Um diese Problematik in Form eines Bildes zu veranschaulichen: Besonders in den Schwerpunktfächern werden teilweise sehr schmale, sehr tiefe Löcher in den Wissensberg gebohrt. Der Ausschnitt ist dabei zwangsläufig so klein, dass der Zusammenhang bereits im fachlichen Umfeld verloren geht. Noch kritischer sind allerdings die Folgen für eine Zusammenschau über die Fächergrenzen hinweg zu werten. Die tiefen schmalen Bohrlöcher der einzelnen Fächer werden zumeist unkoordiniert abgeteuft und vorangetrieben. In der Folge entsteht ein tunnelförmiges Wissen ohne Zusammenhänge. Es mangelt an Querverbindungen, an Stollen, vielleicht sogar an einem Lageplan, der sich um Aspekte des Gesamtzusammenhangs bemüht. Wir können und wollen mit unserer Profiloberstufe natürlich nicht die verlorenen Grundlagen einer verbindlichen Weltdeutung wiederherstellen. Auch wir stehen einer in sich oft widersprüchlichen, zerrissenen Wirklichkeit gegenüber, die wir über den Weg der Analyse auch nicht mehr werden zusammenfügen können.

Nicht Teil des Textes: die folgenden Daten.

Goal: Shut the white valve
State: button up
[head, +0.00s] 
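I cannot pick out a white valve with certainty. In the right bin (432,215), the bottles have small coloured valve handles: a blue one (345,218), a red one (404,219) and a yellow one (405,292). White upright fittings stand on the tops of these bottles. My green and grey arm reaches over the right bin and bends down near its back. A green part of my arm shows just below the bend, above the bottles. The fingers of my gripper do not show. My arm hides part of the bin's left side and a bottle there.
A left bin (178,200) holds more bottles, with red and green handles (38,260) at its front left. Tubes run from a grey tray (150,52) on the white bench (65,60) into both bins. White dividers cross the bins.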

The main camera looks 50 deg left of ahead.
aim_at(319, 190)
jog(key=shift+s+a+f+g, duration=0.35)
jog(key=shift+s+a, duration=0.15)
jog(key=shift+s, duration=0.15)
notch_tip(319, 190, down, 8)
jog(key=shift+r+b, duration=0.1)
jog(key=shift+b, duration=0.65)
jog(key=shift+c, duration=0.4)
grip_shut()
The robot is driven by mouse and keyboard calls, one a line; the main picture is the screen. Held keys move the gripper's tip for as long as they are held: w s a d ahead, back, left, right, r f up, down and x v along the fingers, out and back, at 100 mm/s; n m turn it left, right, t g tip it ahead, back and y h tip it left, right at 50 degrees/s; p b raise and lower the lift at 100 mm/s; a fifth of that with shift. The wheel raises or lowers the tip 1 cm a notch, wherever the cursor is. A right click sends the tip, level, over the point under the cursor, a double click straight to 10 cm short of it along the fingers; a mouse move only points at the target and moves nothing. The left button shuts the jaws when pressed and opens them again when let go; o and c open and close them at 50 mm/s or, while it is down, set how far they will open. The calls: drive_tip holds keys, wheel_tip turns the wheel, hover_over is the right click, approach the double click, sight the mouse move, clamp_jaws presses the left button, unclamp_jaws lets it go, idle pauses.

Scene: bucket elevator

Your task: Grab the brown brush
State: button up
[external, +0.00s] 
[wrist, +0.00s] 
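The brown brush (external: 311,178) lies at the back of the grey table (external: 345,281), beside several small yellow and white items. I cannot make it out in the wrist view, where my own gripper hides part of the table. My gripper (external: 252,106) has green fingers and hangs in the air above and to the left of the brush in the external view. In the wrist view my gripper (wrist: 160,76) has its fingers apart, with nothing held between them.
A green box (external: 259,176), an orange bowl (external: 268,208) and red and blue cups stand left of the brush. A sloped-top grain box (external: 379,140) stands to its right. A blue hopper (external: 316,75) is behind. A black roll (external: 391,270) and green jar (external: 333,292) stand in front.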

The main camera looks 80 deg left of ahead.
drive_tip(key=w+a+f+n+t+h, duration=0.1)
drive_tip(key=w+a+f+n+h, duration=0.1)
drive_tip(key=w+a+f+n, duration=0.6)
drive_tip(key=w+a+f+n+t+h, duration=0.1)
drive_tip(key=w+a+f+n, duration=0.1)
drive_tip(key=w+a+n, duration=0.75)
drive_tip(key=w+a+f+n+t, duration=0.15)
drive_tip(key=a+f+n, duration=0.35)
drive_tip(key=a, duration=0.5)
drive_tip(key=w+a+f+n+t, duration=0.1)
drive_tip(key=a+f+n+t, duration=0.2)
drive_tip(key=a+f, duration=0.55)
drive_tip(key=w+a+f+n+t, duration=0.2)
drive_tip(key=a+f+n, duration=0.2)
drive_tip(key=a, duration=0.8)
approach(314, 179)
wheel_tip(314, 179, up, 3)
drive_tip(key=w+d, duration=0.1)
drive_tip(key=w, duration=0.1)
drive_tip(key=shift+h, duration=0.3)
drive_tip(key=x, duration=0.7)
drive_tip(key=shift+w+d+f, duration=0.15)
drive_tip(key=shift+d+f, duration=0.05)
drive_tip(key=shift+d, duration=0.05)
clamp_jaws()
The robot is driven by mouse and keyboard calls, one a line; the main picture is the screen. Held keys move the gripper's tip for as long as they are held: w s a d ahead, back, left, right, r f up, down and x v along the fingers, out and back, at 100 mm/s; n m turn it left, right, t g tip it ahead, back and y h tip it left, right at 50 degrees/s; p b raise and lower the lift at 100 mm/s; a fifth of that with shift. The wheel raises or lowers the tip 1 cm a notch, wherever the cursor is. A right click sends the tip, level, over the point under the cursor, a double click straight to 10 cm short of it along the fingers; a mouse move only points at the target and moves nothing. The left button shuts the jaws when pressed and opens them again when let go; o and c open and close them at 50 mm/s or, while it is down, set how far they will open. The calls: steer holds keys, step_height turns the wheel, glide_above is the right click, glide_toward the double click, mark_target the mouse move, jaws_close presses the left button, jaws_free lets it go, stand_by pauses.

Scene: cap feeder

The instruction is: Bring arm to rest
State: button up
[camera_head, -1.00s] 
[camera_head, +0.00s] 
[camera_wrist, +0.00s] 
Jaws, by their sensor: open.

Wir bemühen uns allerdings über die Lehrerinnen- und Lehrerkooperation in den Profilteams um die Entwicklung eines abgestimmten Lernprozesses, in dem in thematischen Tagen oder Vorhaben fächerverbindendes oder fächerübergreifendes Lernen erprobt wird. Angesichts der Vorgaben der Rahmenrichtlinien sowie der Vorgaben der einheitlichen Anforderungen für die Abiturprüfung (EPA) sind die Spielräume für solche Ansätze begrenzt. Ebenso klar sehen wir auch die Grenzen, die in unserer eigenen Kompetenz liegen, zusammenhängende, problemorientierte Lernprozesse zu planen und durchzuführen.